しかし、詩の翻訳はある。元の詩が豊かな詩情を湛えていればいるほど、そしてその詩が書かれている言語にたいする理解が進めば進むほど、それを母語に置き換えてみたいという意欲なり野心なりは抑えがたいものになる。なぜか、とは問わない。むしろ、翻訳の本質と困難は、詩の翻訳に象徴されていて、人はその対象が困難であればあるほど、それを乗り越えたいという衝動を刺激されるものだと言うに留めておこう。アルチュール・ランボーの詩に「母音」と題された有名な作品がある。中原中也の訳で引用してみよう。
Aは黒、Eは白、Iは赤、Uは緑、Oは青、母音たち、
おまへたちの隠密な誕生をいつの日か私は語ろう。
ランボーはこう語り出して、A、E、I、U、Oの五つの母音それぞれのイメージを二行ずつに分けて、いかにも象徴詩{サンボリスム}風に歌い上げている。さすがの中也もここでは律儀に一語ずつ丁寧に拾い上げて、どちらかと言えば「直訳」っぽく訳している。それはたぶん、この詩が他国語の理解を拒んでいるからだ(たとえば英語、ドイツ語、イタリア語を母語にする人にとってはどうかわからないけれど)。
むしろ、フランス語を母語にする読者にとっても、ただちに共感できるというようなものではないと言ったほうがいいだろう。「アー」と発音する母音から、
A、眩ゆいやうな蝿たちの毛むくぢゃらの黒い胸衣{むなぎ}は
むごたらしい悪臭の周囲を飛びまはる、暗い入江。
というようなイメージをそのままのかたちで共有できる人はほとんどいないだろう。いるとしたら、その人は特異体質か何かだ。事実、この詩を精神病理学の一症例として読み解く論文をどこかで読んだ記憶がある(どの本だったか、どうしても思い出せない)。
それはともかく、母音に色があるというのなら、言葉(単語)には、重さがあると言ってみたらどうか。もちろん、匂いのようなものもあれば、手触りのようなものもあると言ってみてもいいのだけれども、いちばん肝心なのは、重さ、重みではないか。
重さというのは、端的に言って、時間の重みをさす。
その単語に降り積もった時間の重さ。語源的に古ければ重いということではなく、太古の昔から今の今まで使いつづけられてきた言葉。
とくに動詞。なぜなら、どんなに時代と文明が変転しようと、人間の肉体はそれほど変化していないから。少なくとも、人間が言語を得て、文字を得てからの数千年単位ではほとんど変化していないだろう。たとえば「見る voir」「聞く entendre」「触る toucher」など、五感に関係する動詞、あるいは「立つ se lever」「歩く marcher」「走る courir」などの基本的動作にかかわる動詞など。
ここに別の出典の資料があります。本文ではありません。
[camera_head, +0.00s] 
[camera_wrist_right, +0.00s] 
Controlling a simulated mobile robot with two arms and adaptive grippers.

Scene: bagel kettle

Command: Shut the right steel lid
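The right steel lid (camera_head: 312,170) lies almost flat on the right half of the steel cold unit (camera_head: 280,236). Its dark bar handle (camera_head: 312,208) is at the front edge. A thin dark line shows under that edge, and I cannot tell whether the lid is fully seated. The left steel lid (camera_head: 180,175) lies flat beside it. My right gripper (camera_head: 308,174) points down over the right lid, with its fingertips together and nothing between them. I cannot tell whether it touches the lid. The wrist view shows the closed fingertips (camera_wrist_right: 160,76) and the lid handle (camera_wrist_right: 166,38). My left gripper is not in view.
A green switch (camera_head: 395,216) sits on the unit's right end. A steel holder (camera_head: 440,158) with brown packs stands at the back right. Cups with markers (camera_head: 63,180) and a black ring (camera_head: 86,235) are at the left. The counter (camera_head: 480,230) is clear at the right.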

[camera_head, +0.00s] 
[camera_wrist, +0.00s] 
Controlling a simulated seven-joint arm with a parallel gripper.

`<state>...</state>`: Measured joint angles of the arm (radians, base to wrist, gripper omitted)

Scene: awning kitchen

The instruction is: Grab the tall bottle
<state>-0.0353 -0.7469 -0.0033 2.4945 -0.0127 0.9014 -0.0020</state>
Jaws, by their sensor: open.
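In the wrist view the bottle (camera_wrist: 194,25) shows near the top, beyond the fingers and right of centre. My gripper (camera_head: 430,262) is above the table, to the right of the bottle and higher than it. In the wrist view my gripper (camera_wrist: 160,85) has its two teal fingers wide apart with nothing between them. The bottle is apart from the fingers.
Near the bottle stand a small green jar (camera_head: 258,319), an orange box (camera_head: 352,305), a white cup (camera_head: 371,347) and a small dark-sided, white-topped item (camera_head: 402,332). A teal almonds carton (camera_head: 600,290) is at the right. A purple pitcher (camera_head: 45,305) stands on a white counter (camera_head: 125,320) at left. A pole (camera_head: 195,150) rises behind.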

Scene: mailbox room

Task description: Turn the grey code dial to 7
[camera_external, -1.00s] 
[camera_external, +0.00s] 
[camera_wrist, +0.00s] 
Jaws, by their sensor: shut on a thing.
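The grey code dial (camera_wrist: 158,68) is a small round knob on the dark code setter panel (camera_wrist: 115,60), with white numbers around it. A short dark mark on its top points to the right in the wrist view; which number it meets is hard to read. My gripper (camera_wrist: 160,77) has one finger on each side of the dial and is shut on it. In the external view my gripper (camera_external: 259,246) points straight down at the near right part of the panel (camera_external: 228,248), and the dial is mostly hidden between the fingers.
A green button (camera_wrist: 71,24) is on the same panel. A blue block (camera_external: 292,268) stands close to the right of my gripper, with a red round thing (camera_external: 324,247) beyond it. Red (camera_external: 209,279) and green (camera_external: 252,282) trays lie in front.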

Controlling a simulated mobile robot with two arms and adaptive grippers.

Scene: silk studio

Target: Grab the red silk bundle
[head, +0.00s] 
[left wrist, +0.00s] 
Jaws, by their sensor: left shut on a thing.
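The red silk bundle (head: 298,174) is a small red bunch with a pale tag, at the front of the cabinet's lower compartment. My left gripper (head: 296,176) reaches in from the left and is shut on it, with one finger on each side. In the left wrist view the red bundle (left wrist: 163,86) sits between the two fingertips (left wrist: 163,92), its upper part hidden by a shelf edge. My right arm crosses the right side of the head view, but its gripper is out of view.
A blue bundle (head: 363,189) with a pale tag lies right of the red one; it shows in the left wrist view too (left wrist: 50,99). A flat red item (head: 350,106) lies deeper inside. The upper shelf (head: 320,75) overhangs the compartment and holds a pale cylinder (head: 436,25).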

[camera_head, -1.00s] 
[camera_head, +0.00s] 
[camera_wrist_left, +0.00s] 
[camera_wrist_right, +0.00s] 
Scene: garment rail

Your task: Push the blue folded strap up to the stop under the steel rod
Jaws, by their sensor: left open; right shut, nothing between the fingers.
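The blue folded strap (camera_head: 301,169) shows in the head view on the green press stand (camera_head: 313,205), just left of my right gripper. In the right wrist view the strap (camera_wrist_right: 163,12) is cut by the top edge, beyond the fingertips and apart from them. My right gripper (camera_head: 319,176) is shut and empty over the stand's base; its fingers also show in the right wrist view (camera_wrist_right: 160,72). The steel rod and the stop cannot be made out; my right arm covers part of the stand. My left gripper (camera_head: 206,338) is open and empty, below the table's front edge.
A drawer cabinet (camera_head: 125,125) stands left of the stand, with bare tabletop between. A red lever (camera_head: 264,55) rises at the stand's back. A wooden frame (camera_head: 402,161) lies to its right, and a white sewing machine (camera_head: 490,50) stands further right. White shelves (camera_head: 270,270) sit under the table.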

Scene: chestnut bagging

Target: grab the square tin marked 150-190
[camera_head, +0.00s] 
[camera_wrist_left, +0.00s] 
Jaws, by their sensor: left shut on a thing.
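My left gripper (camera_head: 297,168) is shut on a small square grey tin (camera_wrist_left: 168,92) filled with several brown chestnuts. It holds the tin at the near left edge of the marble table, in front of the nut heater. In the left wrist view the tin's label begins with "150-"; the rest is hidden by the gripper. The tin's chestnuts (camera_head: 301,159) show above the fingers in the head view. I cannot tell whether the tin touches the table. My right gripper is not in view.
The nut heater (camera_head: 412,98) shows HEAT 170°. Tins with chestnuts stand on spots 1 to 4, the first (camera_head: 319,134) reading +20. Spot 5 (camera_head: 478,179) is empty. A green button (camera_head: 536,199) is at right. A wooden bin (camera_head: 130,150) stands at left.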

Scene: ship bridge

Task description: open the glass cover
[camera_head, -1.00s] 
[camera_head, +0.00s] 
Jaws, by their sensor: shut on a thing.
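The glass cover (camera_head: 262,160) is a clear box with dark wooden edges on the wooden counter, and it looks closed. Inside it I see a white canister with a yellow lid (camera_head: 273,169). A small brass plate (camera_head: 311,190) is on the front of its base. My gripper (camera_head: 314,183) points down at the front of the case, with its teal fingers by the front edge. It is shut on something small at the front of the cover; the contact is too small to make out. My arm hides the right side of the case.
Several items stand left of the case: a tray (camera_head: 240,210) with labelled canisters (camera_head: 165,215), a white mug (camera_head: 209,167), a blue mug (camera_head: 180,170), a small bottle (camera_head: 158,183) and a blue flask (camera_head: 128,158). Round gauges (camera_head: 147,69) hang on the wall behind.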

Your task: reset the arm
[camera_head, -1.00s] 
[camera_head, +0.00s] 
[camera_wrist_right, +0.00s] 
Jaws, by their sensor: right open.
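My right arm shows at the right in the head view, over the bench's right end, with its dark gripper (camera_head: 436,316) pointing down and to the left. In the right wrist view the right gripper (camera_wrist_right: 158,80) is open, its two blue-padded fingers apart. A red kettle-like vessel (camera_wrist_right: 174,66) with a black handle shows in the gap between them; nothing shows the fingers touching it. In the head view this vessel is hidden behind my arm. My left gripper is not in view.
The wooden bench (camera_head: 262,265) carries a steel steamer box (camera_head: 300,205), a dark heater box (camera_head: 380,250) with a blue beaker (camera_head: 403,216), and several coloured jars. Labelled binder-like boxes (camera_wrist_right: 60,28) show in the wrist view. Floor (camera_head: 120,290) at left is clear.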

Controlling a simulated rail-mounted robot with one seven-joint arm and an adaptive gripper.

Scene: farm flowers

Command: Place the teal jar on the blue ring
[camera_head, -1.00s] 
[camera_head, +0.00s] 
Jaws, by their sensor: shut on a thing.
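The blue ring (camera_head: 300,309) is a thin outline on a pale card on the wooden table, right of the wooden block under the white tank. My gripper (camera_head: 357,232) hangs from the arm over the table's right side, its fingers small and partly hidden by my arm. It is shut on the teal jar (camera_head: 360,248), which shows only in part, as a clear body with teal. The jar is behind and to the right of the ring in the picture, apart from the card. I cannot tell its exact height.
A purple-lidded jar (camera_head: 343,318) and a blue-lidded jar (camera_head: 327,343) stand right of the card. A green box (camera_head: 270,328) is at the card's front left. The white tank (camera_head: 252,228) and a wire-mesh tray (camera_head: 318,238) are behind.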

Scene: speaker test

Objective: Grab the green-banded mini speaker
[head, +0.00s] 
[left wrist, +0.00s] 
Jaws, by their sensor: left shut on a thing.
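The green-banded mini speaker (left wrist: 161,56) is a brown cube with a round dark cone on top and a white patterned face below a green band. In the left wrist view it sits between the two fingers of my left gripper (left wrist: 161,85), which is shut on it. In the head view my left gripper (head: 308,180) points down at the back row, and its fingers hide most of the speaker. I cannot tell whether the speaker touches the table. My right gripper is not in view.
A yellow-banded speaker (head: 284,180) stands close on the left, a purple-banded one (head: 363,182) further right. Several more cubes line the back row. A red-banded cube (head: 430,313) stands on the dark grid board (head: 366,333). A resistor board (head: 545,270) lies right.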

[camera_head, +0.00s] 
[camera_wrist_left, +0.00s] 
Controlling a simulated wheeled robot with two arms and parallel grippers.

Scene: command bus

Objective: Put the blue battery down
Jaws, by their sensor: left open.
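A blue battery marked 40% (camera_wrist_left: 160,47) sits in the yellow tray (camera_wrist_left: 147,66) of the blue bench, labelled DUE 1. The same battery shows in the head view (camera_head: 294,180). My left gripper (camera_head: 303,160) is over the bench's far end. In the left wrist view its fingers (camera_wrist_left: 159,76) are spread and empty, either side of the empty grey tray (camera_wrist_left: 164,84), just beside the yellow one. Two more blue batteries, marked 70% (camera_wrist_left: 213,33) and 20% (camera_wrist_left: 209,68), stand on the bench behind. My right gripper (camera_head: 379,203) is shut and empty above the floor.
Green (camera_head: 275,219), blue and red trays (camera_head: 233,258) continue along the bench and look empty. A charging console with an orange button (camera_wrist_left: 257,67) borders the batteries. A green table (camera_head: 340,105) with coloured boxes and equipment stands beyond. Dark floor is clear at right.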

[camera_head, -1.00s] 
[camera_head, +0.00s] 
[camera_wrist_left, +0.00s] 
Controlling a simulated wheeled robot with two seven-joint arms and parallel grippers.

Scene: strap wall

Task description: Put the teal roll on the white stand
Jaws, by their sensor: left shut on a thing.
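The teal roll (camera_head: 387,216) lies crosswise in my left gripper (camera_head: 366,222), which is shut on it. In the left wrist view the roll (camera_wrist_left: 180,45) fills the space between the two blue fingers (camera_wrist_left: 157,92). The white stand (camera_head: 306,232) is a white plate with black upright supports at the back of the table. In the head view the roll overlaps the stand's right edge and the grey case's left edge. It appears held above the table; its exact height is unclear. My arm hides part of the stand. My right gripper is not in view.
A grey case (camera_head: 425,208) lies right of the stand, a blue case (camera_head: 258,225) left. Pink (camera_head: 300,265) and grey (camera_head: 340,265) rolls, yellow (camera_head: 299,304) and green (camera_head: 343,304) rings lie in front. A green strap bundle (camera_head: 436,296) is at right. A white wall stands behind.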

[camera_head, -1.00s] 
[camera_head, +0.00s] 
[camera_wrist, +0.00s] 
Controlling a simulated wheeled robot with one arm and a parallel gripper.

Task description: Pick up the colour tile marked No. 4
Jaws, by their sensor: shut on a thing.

その土地に自生する植物のような言葉、そういう言葉を「持ち重りのする言葉」と呼びたいのである。
こういう動詞が出てきたときに、漢熟語は当てたくない。漢字そのものも、できるだけ開きたくなる。漢字は見た目は重そうに見えるが、日本人の感覚にとっては音であるよりもほとんど視覚的概念なので——だから、やたらに同音異義語が多い——、じつは軽い。日本人にとっては、漢語よりも和語のほうが重い。漢字の多用は、見た目を煩雑にし、思考に負担をかけるので重く感じられるが、じつはその反対なのだ。天秤は左に傾く。
翻訳家は天秤が傾くことを嫌う。
*
話の角度を変えてみよう。聖書から引用する。
太初{はじめ}に言{ことば}あり、言は神と偕{とも}にあり、言は神なりき。
これは新約聖書中四番目に置かれている「ヨハネ福音書」冒頭の文語訳である。岩波文庫の一冊として復刊された『改訳 新約聖書』(米国聖書会社、一九一七年)からの引用である。たぶん、誰もが一度は耳にしたことがあるだろう。口語訳ではどうなっているか、新共同訳(日本聖書教会、一九八七年)から引用してみる。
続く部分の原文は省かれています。